Mr. ACHEBE: I was never a minister of anything anywhere. And I was a supporter, ultimately I was a supporter of the desire of my section of Nigeria to leave the federation because it was treated very, very badly with something that was called genocide in those days. And went into hear a response of the government to say something like we can't - you can't do this. We are one country. That didn't come.

And so the mission slid into a civil to a very, very bitter at civil war. And all this time I was just depressed. I was not involved in any agitation to create this state of the Biafra. I think the state of Biafra had created itself because of the atrocity. It was in this situation that I became a spokesman of sort. And so I came to this country. I went to parts of Europe on a number of trips, and I did this because I was persuaded that the nation of Nigeria, the federation, was doomed - had doomed itself by its action.

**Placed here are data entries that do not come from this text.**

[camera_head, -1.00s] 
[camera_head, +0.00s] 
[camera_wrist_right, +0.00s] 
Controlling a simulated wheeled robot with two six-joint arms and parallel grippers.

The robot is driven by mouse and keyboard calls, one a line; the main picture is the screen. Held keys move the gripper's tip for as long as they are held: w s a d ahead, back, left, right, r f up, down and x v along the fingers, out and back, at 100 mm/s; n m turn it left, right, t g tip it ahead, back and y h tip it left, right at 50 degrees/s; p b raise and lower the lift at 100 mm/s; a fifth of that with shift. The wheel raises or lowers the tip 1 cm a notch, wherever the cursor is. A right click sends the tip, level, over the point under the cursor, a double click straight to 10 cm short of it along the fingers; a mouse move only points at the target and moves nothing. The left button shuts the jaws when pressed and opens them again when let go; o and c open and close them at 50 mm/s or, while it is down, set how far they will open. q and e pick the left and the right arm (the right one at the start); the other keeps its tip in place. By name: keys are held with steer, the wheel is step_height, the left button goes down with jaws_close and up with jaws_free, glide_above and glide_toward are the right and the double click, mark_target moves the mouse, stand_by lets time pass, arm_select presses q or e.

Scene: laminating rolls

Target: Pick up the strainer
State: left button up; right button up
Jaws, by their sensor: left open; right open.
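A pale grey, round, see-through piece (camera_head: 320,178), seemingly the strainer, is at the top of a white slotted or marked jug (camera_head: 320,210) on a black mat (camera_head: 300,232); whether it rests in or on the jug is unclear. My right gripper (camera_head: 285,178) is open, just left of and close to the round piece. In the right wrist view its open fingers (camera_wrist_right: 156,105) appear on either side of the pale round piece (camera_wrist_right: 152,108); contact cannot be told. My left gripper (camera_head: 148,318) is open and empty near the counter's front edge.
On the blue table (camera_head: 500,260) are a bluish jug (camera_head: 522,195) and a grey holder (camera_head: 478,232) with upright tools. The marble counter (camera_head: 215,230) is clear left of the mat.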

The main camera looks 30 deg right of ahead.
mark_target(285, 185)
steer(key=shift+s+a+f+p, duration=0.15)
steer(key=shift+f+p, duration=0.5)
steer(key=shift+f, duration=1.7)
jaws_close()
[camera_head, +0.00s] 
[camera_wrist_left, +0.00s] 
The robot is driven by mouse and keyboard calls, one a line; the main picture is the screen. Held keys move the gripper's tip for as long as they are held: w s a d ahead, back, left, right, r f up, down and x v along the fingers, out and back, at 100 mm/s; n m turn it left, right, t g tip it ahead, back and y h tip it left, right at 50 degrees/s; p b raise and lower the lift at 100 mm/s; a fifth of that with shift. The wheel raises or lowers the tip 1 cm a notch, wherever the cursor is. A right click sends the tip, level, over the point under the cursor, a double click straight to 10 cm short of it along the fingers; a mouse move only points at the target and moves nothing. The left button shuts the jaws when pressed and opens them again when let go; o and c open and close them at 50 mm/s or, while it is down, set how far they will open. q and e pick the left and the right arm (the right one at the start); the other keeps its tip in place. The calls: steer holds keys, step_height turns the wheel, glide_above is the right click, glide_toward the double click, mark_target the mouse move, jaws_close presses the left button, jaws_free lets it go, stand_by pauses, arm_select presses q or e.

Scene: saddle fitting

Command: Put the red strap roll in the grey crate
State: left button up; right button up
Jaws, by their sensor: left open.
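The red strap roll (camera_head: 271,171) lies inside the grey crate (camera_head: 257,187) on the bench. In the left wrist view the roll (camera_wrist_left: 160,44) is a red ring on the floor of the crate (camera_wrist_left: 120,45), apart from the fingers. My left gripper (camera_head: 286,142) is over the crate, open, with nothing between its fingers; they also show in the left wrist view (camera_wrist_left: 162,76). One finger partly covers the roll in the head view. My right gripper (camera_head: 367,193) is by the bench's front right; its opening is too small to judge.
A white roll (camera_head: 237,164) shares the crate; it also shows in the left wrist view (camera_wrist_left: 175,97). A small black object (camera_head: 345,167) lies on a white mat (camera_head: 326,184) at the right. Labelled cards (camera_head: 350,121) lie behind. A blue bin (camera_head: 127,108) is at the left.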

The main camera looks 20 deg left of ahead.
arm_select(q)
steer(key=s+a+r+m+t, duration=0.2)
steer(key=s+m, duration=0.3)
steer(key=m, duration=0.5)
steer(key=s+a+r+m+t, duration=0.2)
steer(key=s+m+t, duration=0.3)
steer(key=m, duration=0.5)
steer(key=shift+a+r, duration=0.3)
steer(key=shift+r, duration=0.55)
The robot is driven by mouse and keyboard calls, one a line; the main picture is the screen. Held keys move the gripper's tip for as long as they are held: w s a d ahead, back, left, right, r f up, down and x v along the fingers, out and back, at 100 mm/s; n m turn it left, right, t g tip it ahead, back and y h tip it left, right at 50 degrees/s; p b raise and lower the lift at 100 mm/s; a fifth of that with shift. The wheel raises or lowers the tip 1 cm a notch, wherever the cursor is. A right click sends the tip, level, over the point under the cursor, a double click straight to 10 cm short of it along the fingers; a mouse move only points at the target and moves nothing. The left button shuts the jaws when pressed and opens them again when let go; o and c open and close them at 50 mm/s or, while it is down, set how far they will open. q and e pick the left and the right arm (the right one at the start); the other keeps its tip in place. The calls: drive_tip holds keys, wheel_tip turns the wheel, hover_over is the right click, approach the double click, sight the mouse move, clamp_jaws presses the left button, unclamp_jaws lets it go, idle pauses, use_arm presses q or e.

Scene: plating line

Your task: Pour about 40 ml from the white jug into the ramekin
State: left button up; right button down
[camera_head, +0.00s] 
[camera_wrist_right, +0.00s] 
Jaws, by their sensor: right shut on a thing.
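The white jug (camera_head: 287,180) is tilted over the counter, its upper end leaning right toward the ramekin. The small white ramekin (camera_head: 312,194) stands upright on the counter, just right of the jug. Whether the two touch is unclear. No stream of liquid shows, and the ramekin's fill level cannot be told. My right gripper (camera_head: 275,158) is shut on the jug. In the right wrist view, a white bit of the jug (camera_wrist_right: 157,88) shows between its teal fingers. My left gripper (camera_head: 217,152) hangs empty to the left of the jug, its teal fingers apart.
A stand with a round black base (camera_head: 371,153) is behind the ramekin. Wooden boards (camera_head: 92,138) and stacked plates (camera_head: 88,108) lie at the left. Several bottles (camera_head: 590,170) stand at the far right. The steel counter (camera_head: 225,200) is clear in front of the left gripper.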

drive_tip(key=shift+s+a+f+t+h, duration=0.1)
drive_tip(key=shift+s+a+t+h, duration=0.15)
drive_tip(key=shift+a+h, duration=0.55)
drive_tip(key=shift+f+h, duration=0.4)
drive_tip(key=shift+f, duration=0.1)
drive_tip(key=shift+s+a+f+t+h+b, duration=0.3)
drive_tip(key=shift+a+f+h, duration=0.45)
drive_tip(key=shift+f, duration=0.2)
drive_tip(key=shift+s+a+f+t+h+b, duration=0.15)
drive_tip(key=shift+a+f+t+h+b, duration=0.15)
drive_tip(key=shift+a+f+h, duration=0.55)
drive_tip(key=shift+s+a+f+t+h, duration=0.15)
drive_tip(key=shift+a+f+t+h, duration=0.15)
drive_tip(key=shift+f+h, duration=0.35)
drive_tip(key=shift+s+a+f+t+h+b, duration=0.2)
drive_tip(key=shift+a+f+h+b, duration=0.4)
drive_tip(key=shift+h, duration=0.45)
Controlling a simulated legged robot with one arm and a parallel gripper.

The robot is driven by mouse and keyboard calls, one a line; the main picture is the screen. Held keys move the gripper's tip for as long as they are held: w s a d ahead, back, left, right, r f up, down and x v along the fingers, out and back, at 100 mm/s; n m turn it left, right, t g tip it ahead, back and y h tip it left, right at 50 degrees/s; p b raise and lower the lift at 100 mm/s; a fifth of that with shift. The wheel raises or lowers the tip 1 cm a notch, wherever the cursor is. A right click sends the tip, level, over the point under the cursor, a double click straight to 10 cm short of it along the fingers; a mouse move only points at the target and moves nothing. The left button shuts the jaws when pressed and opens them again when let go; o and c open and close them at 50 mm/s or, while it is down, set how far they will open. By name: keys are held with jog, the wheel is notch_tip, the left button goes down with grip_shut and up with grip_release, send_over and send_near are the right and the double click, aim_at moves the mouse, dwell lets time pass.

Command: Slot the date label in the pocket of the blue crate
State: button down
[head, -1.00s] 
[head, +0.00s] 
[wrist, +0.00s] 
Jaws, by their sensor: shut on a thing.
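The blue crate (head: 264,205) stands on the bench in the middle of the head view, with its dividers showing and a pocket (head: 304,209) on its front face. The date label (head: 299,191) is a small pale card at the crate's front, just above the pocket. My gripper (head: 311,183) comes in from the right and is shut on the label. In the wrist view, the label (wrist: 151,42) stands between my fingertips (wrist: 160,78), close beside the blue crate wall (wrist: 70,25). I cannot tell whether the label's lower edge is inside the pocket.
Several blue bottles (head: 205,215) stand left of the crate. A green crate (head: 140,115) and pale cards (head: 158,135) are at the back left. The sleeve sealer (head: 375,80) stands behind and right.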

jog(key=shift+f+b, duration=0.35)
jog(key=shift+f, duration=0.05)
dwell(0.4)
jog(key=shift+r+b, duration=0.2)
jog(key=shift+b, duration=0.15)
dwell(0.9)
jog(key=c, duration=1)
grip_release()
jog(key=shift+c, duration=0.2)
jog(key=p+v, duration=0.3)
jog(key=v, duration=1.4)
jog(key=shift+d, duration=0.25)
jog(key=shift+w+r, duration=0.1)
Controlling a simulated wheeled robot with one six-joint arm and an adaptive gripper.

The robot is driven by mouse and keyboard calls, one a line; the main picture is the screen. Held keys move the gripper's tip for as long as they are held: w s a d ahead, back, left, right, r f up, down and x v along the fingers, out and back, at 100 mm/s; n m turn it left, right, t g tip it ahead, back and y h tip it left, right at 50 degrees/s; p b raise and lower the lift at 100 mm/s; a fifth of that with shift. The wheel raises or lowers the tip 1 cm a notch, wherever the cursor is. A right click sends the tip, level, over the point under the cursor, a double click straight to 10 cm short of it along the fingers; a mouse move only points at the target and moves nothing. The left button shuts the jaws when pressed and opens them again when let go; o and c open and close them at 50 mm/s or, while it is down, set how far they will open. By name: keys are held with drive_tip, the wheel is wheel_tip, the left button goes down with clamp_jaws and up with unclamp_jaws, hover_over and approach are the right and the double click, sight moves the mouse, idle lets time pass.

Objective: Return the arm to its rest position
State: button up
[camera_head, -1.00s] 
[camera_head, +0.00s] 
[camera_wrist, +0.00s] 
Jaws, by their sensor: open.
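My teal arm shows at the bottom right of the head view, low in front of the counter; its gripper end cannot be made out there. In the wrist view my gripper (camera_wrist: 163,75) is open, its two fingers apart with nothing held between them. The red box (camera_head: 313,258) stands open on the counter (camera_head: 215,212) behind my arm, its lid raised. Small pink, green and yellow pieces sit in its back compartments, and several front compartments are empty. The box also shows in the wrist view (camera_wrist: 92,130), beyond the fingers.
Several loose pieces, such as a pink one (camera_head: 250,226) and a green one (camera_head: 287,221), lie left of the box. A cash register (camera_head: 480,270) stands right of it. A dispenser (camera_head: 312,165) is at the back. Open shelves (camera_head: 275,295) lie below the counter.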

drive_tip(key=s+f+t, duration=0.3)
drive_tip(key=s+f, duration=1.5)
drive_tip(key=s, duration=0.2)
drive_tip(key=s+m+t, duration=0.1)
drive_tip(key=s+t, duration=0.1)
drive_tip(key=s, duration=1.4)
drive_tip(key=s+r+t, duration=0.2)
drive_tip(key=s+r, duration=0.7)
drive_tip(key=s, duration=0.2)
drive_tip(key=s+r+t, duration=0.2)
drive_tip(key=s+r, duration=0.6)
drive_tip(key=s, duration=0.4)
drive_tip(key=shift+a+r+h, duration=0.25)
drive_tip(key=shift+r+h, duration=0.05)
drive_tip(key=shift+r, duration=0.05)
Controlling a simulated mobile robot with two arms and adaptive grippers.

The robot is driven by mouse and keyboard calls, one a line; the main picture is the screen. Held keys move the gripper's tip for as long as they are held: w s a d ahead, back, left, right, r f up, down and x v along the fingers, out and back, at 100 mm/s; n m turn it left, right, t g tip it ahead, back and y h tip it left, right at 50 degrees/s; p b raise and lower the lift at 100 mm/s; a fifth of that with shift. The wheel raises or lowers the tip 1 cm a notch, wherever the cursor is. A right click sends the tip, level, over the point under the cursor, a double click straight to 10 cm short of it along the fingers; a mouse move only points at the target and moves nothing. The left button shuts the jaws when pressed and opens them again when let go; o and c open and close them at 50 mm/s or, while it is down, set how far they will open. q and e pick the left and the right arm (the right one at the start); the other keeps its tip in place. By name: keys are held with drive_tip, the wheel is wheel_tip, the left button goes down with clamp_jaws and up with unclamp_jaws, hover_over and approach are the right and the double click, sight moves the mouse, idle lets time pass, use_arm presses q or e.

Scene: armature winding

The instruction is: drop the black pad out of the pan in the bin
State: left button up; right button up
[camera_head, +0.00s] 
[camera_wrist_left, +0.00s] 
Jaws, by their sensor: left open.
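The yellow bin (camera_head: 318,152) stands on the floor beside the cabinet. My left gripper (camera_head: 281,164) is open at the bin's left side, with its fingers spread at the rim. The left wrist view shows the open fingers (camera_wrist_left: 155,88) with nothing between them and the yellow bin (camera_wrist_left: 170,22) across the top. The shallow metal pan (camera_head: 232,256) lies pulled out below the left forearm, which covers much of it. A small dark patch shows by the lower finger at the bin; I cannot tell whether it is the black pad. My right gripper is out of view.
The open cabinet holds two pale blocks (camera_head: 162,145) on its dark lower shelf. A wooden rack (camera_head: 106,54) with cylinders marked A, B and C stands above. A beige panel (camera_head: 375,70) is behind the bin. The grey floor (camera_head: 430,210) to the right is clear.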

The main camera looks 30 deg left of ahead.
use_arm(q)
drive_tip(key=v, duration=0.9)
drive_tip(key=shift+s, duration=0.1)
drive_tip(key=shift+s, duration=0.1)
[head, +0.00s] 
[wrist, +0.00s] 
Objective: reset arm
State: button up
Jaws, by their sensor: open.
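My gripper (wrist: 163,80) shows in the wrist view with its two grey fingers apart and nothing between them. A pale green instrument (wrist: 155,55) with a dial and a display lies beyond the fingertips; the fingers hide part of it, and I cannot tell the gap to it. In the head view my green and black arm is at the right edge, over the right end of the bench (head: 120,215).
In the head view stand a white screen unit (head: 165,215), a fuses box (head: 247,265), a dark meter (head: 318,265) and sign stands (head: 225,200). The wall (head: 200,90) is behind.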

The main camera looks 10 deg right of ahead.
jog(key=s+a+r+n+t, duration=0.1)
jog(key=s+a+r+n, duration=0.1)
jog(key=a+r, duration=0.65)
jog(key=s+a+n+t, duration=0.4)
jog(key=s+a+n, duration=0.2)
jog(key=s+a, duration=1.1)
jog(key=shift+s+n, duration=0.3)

CHIDEYA: Nigeria has spawned a series of world-renowned novelists, including the recent winner of the Orange Prize, Chimamanda Ngozi Adichie for "Half of a Yellow Sun." But Achebe is the forerunner of them all, and his experiences with Nigeria's fractured political past still shape the way he envisions Africa's future.

Mr. ACHEBE: What needs to be done is to recognize how difficult the task will be, but beyond that there is nothing - there's no magic. What we need to do is to be fair to - for a country, for a nations for instance, to be fair to all its citizens. Whether people are of a different ethnicity or gender - we haven't talk about women at all on this. And this is something we need to practice.

The news is not all that in Africa. It's not as good as it should be. And the one concept - I am my brother's keeper. Leader is appointed to lead a people and he should see these as my people. That's not happening yet. It's not happening in Nigeria, for example. I've had trouble now and again in Nigeria because I have spoken up against the mistreatment of factions of the county because of difference of religion. These are things that we should have put behind us.

CHIDEYA: Chinua Achebe is 76 years old. The Nigerian novelist and poet recently won the Man Booker International Prize for his literary career.